## Directive
Locate the line that contains "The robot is" in the entries below, then repeat it and every following line through the line that contains "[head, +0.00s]", exactly, and no others.

-- Start of Excerpted data --

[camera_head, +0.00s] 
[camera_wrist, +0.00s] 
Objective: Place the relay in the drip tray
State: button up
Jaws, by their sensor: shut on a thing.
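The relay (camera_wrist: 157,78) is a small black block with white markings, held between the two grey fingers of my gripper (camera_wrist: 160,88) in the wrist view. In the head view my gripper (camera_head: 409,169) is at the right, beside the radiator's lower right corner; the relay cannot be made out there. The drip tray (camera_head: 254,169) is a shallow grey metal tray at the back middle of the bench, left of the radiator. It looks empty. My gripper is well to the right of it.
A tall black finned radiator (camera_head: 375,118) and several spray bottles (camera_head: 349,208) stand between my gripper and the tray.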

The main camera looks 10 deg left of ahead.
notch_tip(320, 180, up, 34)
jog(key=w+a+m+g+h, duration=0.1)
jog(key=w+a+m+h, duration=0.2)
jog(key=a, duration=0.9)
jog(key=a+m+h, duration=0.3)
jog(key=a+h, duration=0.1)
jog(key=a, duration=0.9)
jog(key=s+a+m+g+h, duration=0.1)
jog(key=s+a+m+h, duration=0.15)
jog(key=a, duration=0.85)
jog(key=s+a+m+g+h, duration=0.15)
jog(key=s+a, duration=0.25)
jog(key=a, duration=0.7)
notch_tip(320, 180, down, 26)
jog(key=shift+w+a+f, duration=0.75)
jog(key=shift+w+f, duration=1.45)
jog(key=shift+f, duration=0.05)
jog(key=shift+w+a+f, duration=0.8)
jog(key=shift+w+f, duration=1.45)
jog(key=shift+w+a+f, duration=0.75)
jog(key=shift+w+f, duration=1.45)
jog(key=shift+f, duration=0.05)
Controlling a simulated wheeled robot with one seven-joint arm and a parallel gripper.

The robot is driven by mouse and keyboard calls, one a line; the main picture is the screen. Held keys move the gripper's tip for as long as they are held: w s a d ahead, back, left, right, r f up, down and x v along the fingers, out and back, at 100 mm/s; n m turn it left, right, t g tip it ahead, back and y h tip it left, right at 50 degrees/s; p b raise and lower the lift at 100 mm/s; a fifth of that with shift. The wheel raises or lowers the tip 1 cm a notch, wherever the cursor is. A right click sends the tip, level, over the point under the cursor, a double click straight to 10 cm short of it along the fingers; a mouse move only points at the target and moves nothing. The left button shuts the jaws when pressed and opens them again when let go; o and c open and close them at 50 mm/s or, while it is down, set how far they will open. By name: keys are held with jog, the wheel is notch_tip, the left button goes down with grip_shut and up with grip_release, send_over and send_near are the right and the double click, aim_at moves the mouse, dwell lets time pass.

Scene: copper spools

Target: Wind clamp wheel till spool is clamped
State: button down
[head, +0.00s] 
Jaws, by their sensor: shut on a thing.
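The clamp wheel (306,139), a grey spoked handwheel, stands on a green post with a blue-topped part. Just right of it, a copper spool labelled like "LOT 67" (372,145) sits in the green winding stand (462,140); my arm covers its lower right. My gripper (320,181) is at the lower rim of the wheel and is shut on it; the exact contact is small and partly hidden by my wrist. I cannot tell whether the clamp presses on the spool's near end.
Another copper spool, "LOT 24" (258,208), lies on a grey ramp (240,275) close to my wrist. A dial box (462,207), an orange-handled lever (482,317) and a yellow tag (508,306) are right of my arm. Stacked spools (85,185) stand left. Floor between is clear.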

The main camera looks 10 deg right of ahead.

-- End of Excerpted data --

## The answer
The robot is driven by mouse and keyboard calls, one a line; the main picture is the screen. Held keys move the gripper's tip for as long as they are held: w s a d ahead, back, left, right, r f up, down and x v along the fingers, out and back, at 100 mm/s; n m turn it left, right, t g tip it ahead, back and y h tip it left, right at 50 degrees/s; p b raise and lower the lift at 100 mm/s; a fifth of that with shift. The wheel raises or lowers the tip 1 cm a notch, wherever the cursor is. A right click sends the tip, level, over the point under the cursor, a double click straight to 10 cm short of it along the fingers; a mouse move only points at the target and moves nothing. The left button shuts the jaws when pressed and opens them again when let go; o and c open and close them at 50 mm/s or, while it is down, set how far they will open. By name: keys are held with jog, the wheel is notch_tip, the left button goes down with grip_shut and up with grip_release, send_over and send_near are the right and the double click, aim_at moves the mouse, dwell lets time pass.

Scene: copper spools

Target: Wind clamp wheel till spool is clamped
State: button down
[head, +0.00s] 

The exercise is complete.